Work instructions
Look through the material and copy each line holding "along".

Collected material
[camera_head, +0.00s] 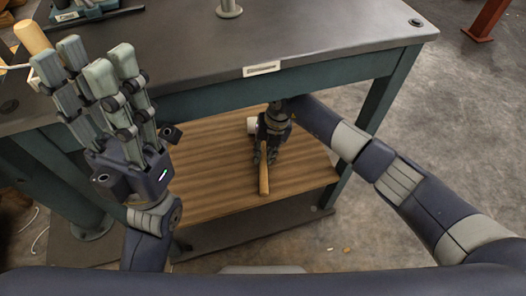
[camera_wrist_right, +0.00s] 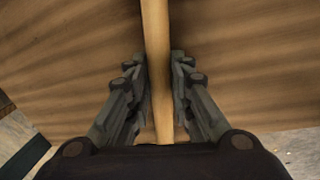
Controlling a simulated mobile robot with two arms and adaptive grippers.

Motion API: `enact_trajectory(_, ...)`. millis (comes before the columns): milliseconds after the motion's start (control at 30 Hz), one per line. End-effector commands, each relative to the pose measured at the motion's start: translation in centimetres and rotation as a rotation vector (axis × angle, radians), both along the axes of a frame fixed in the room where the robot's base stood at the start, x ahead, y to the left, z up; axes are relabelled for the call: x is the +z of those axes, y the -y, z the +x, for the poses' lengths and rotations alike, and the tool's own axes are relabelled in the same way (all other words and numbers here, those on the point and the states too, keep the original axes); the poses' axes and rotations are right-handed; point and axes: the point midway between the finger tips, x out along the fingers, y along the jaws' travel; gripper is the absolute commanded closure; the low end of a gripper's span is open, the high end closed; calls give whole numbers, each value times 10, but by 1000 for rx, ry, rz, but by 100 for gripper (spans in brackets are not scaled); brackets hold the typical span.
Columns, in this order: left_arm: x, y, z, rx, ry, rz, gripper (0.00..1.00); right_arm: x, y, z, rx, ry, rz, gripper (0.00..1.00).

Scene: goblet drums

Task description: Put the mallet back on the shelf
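The mallet lies at the wooden shelf (camera_head: 205,165) under the tabletop. Its pale wooden handle (camera_head: 264,180) points toward me, and a whitish part, likely its head (camera_head: 252,126), shows beside my right gripper. My right gripper (camera_head: 265,152) reaches under the tabletop with its fingers around the handle. In the right wrist view, the mallet's handle (camera_wrist_right: 157,60) runs between the fingers, which look closed against both sides. I cannot tell whether the mallet rests fully on the shelf. My left gripper (camera_head: 88,60) is raised at the left, fingers apart, holding nothing visible.
The dark tabletop (camera_head: 330,30) overhangs the shelf, with a table leg (camera_head: 375,105) at the right. A wooden cylindrical piece (camera_head: 33,37) shows behind my left gripper. The shelf left of the mallet is bare.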

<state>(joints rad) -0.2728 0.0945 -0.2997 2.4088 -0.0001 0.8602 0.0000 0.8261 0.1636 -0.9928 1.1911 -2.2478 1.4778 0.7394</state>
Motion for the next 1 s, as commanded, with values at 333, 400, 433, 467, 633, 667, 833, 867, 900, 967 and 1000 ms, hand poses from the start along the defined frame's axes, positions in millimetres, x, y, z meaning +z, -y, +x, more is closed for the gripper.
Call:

Worked answer
Motion API: `enact_trajectory(_, ...)`. millis (comes before the columns): milliseconds after the motion's start (control at 30 Hz), one per line. End-effector commands, each relative to the pose measured at the motion's start: translation in centimetres and rotation as a rotation vector (axis × angle, radians), both along the axes of a frame fixed in the room where the robot's base stood at the start, x ahead, y to the left, z up; axes are relabelled for the call: x is the +z of those axes, y the -y, z the +x, for the poses' lengths and rotations alike, and the tool's own axes are relabelled in the same way (all other words and numbers here, those on the point and the states too, keep the original axes); the poses' axes and rotations are right-handed; point and axes: the point midway between the finger tips, x out along the fingers, y along the jaws' travel; gripper is the absolute commanded closure; the low end of a gripper's span is open, the high end closed; calls give whole numbers, each value times 10, but by 1000 for rx, ry, rz, but by 100 for gripper (spans in brackets are not scaled); brackets hold the typical span.
Motion for the next 1 s, as commanded, with values at 333, 400, 433, 467, 633, 667, 833, 867, 900, 967 and 1000 ms, hand poses from the start along the defined frame's axes, positions in millimetres, x, y, z meaning +z, -y, +x, more is closed for the gripper.

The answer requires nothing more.